_PROBLEM STATEMENT_
Everything from the first line of the data through the line with "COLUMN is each" is to be echoed exactly, minus the pictures.

:::

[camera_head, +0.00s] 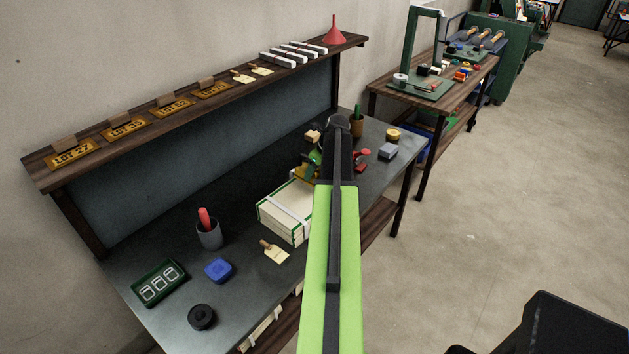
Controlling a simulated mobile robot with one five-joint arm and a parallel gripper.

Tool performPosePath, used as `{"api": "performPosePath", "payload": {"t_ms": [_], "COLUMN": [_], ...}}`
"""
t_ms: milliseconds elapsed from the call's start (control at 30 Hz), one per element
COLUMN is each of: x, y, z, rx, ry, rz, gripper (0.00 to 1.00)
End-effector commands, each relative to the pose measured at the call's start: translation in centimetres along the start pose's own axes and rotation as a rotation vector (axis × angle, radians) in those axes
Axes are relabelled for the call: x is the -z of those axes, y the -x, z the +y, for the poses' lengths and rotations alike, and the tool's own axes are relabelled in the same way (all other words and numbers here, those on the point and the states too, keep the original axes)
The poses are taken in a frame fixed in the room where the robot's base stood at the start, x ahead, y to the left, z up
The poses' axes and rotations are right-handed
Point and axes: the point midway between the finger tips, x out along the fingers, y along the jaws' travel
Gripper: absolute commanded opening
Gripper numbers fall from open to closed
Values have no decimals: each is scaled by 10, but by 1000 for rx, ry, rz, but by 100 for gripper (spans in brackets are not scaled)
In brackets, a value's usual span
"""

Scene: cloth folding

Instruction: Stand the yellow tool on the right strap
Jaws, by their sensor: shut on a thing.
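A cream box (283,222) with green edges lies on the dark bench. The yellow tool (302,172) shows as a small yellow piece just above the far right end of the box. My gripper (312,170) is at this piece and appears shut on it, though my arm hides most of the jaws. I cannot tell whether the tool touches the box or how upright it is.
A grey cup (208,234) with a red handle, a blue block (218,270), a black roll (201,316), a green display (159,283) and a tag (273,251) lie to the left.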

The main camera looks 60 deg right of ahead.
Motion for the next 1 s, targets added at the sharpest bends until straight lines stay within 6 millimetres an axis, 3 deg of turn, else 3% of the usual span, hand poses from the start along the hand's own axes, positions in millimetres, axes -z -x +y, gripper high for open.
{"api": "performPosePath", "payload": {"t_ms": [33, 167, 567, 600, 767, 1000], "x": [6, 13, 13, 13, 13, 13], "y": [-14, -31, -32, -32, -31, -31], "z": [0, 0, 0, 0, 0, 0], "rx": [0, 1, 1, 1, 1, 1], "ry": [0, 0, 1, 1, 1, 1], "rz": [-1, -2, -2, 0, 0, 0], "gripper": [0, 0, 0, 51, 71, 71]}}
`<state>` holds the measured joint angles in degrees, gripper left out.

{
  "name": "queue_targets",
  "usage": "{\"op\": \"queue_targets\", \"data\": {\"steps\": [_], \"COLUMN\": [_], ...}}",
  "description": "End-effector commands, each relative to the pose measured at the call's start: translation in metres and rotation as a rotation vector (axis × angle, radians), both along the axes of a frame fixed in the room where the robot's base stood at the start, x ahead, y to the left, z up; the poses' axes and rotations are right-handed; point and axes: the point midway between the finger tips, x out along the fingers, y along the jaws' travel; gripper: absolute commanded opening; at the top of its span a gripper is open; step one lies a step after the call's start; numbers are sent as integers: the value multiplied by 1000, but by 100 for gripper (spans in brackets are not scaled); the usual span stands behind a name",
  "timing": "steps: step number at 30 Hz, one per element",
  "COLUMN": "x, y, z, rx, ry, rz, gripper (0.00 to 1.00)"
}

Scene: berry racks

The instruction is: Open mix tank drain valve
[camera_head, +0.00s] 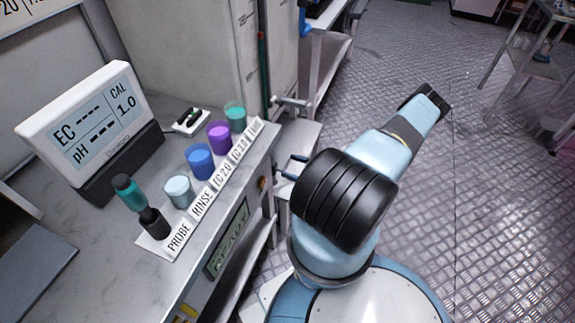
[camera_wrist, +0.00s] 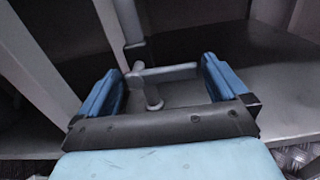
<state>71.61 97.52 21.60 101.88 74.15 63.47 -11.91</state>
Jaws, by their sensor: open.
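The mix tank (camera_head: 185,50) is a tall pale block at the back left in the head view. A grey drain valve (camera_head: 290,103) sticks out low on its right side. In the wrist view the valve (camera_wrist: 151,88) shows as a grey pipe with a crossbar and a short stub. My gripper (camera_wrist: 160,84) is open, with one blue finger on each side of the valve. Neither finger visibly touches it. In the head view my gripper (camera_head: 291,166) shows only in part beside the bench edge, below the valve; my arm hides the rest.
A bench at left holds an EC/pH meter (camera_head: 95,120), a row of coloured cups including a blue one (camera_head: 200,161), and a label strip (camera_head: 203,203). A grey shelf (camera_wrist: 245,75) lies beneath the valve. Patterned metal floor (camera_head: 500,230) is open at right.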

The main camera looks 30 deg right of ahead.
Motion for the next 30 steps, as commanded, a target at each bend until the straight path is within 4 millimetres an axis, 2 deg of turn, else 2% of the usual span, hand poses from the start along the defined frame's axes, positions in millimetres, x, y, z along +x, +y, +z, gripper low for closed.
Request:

:::

_THE REPLY_
[camera_head, +0.00s] 
Controlling a simulated mobile robot with one five-joint arm and a parallel gripper.

Tool performPosePath, used as `{"api": "performPosePath", "payload": {"t_ms": [_], "COLUMN": [_], ...}}`
"""
t_ms: milliseconds elapsed from the call's start (control at 30 Hz), one per element
COLUMN is each of: x, y, z, rx, ry, rz, gripper (0.00 to 1.00)

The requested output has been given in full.